:: EXERCISE INSTRUCTIONS ::
Scan the records for the word "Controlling". Copy each line that includes it.

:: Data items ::
........
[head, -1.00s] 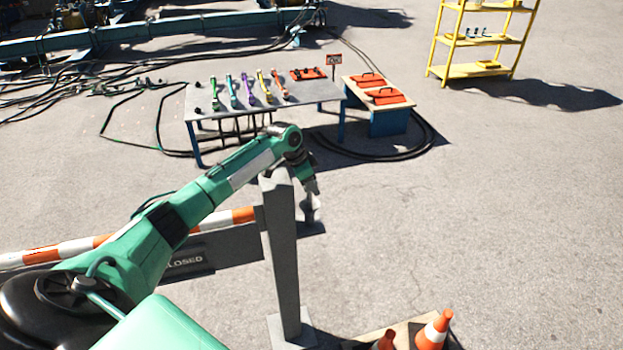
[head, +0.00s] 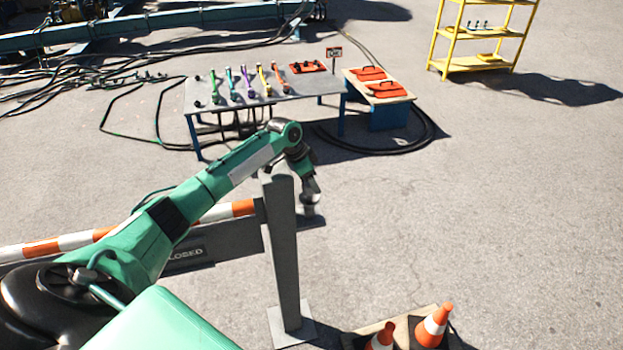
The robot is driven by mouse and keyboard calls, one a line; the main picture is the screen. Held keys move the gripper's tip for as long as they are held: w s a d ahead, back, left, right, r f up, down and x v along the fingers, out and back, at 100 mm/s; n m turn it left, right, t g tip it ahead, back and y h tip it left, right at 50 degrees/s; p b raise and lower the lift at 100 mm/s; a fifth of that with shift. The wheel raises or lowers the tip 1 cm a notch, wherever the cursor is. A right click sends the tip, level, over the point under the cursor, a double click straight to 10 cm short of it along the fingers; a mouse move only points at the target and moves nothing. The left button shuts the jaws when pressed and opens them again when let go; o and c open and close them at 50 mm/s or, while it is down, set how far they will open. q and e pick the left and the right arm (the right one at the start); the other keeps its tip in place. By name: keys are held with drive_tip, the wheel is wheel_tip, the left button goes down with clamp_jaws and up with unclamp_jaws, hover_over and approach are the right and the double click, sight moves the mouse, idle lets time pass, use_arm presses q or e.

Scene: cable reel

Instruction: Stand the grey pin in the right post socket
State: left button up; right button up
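A grey square post (head: 285,255) stands upright on a flat base plate, and a small grey bracket (head: 311,221) sticks out on its right side. This is the right-hand post of the barrier in the head view. My left arm reaches in from the left over the barrier, and my left gripper (head: 309,205) points down just right of the post top, above the bracket. Its fingers are too small and dark to tell whether they are open or hold anything. I cannot make out the grey pin or a socket opening. My right gripper is not in view.
The orange-and-white bar (head: 235,209) and a dark CLOSED board (head: 225,246) run left from the post. Traffic cones (head: 433,325) stand on a pallet at lower right. A grey table (head: 235,105) with coloured tools is behind.

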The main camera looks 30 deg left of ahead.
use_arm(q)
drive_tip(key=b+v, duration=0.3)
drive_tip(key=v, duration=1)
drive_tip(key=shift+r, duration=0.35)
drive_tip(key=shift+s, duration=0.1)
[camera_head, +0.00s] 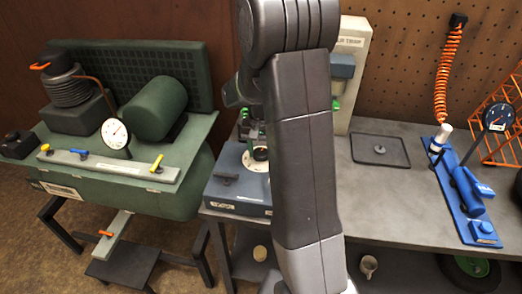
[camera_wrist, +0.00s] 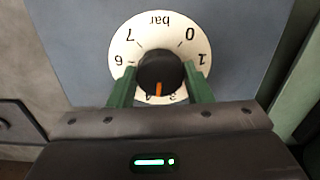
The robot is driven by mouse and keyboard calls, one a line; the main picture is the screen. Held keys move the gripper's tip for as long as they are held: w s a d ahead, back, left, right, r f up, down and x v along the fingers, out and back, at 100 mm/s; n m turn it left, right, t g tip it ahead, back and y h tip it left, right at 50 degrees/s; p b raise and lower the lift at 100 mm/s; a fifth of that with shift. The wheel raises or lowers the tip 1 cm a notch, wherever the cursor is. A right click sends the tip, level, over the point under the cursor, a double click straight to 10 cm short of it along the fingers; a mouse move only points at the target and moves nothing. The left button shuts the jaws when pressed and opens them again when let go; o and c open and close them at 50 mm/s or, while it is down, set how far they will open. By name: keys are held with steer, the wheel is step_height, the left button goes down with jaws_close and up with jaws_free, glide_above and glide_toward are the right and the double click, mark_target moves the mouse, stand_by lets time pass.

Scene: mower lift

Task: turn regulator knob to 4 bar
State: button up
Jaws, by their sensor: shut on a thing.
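The regulator knob (camera_wrist: 160,72) is black with an orange pointer mark. It sits at the centre of a white dial (camera_wrist: 140,30) marked in bar, seen upside down in the wrist view. The orange mark points toward the bottom of the picture, between the partly visible 4 and 3. My gripper (camera_wrist: 160,82) has its two green fingers on either side of the knob, shut on it. In the head view, the blue regulator box (camera_head: 228,192) stands on the bench. My arm hides part of the box and most of the gripper there.
A green compressor (camera_head: 160,105) with a round gauge (camera_head: 115,133) stands at the left. A dark tray (camera_head: 380,150) lies on the grey bench (camera_head: 400,205). A blue tool (camera_head: 465,190) with another gauge (camera_head: 497,116) is at the right, below an orange coiled hose (camera_head: 447,65).

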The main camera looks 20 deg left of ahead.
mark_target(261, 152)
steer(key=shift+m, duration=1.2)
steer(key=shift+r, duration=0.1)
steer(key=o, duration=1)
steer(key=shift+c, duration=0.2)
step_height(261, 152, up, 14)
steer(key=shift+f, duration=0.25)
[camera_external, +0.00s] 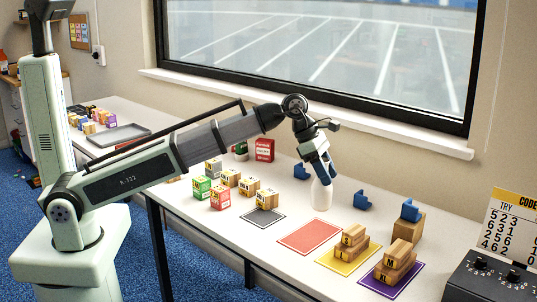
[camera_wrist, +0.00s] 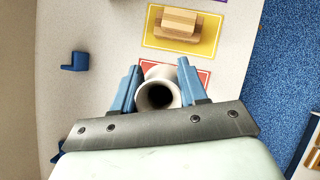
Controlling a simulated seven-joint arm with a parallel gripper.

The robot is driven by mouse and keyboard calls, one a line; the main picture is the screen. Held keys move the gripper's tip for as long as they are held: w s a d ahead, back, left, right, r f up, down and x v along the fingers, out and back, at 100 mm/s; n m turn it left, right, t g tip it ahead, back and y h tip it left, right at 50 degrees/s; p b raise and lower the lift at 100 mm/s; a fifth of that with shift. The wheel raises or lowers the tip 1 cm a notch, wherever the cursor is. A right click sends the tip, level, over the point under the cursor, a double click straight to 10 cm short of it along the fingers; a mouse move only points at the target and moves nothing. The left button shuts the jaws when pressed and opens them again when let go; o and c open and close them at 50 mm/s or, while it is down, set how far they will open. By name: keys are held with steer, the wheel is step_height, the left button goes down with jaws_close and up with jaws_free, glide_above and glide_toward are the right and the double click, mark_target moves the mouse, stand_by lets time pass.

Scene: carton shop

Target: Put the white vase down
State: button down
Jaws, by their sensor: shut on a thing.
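The white vase (camera_external: 321,194) is upright at the table, behind the red mat (camera_external: 310,236) in the external view. I cannot tell whether its base touches the table. My gripper (camera_external: 322,172) is above it, with its blue fingers around the vase's upper part. In the wrist view, the vase's round dark mouth (camera_wrist: 158,95) shows between the two blue fingers of my gripper (camera_wrist: 157,88), which are shut on it. The vase's lower body is hidden in the wrist view. The red mat is partly hidden there behind the vase.
A yellow mat (camera_external: 329,261) with stacked wooden blocks and a purple mat (camera_external: 378,281) with more blocks lie at front right. A grey mat (camera_external: 252,222) lies left. Blue pieces (camera_external: 361,200) stand near the vase. Several cartons (camera_external: 219,197) stand left. The window wall is behind.

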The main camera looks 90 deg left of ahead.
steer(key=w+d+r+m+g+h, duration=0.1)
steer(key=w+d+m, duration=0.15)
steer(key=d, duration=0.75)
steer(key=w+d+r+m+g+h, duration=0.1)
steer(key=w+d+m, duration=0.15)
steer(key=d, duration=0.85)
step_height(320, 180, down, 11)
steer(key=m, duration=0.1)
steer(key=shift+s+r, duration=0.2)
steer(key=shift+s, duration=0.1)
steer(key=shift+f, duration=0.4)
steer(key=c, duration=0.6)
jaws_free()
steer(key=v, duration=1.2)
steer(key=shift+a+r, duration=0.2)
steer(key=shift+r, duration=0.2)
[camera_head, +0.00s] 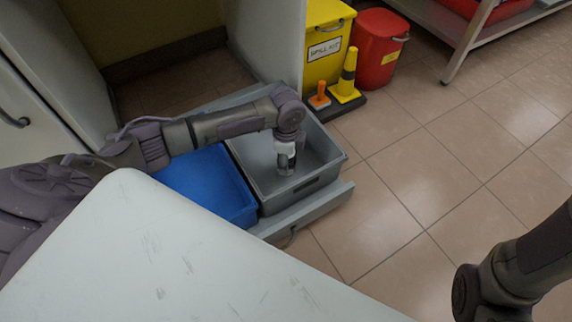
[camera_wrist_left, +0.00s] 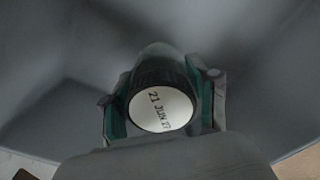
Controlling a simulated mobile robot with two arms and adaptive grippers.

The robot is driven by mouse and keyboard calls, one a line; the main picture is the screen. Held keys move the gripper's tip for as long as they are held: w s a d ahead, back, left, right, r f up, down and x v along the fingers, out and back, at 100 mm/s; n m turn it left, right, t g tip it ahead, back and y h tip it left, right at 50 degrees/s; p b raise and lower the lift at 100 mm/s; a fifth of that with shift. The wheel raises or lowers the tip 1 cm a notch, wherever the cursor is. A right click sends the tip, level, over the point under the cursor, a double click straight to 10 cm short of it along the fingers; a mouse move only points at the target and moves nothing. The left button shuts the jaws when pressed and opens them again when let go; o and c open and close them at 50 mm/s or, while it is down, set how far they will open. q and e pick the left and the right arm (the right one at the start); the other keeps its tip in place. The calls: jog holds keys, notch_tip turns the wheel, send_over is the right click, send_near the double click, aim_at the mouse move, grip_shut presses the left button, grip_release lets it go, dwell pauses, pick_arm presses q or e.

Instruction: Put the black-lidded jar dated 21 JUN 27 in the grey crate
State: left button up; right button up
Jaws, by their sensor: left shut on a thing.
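The jar (camera_wrist_left: 160,103) shows in the left wrist view, with a black lid rim and a pale top that reads 21 JUN 27. My left gripper (camera_wrist_left: 165,100) is shut on it, one finger on each side. In the head view my left gripper (camera_head: 286,158) reaches down over the grey crate (camera_head: 322,185), inside its outline, and the jar there is small and mostly hidden. I cannot tell whether the jar touches the crate floor. My right arm shows at the lower right, but its fingers are out of view.
A blue crate (camera_head: 208,178) sits directly left of the grey crate, both in a pulled-out drawer (camera_head: 325,205). The white table top (camera_head: 170,260) fills the lower left. A yellow spill kit bin (camera_head: 325,45), a red bin (camera_head: 378,50) and a yellow cone (camera_head: 347,78) stand behind. The tiled floor at right is clear.

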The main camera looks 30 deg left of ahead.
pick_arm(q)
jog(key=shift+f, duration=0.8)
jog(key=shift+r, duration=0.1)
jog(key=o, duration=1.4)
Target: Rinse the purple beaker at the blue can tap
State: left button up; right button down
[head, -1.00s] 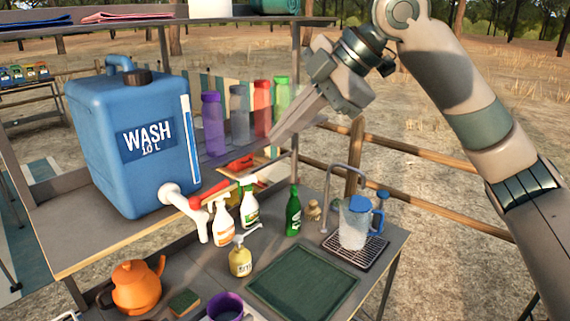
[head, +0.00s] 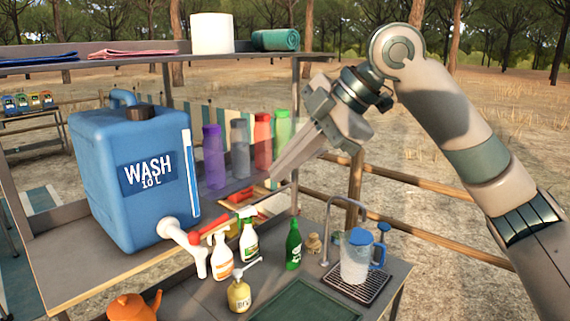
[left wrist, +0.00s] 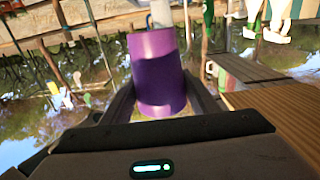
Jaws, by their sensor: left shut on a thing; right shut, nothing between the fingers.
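The purple beaker (left wrist: 160,85) is in the left wrist view, between the two fingers of my left gripper (left wrist: 160,95), which is shut on it. Neither the beaker nor my left gripper shows in the head view. The blue can (head: 128,205), labelled WASH, stands on the wooden shelf. Its white tap (head: 170,229) has a red lever (head: 209,229) and a downward spout; no water stream is visible. A pale tube shows just beyond the beaker in the left wrist view. My right gripper (head: 274,177) is shut and empty, raised in front of the coloured bottles.
Spray bottles (head: 221,258), a soap pump bottle (head: 239,293) and a green bottle (head: 293,245) stand near the tap. A clear jug (head: 354,258) stands on a drain grid at the right. An orange kettle (head: 133,308) is cut off at the bottom edge.

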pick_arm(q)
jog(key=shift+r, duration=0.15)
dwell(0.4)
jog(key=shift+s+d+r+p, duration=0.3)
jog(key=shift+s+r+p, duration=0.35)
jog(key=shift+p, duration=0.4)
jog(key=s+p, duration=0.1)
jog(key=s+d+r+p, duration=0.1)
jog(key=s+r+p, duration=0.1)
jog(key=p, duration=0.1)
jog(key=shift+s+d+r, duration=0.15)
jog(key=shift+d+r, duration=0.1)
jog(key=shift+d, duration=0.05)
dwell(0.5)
........
:: RESULT OF THIS EXERCISE ::
Controlling a simulated seven-joint arm with a parallel gripper.
Controlling a simulated mobile robot with two arms and adaptive grippers.

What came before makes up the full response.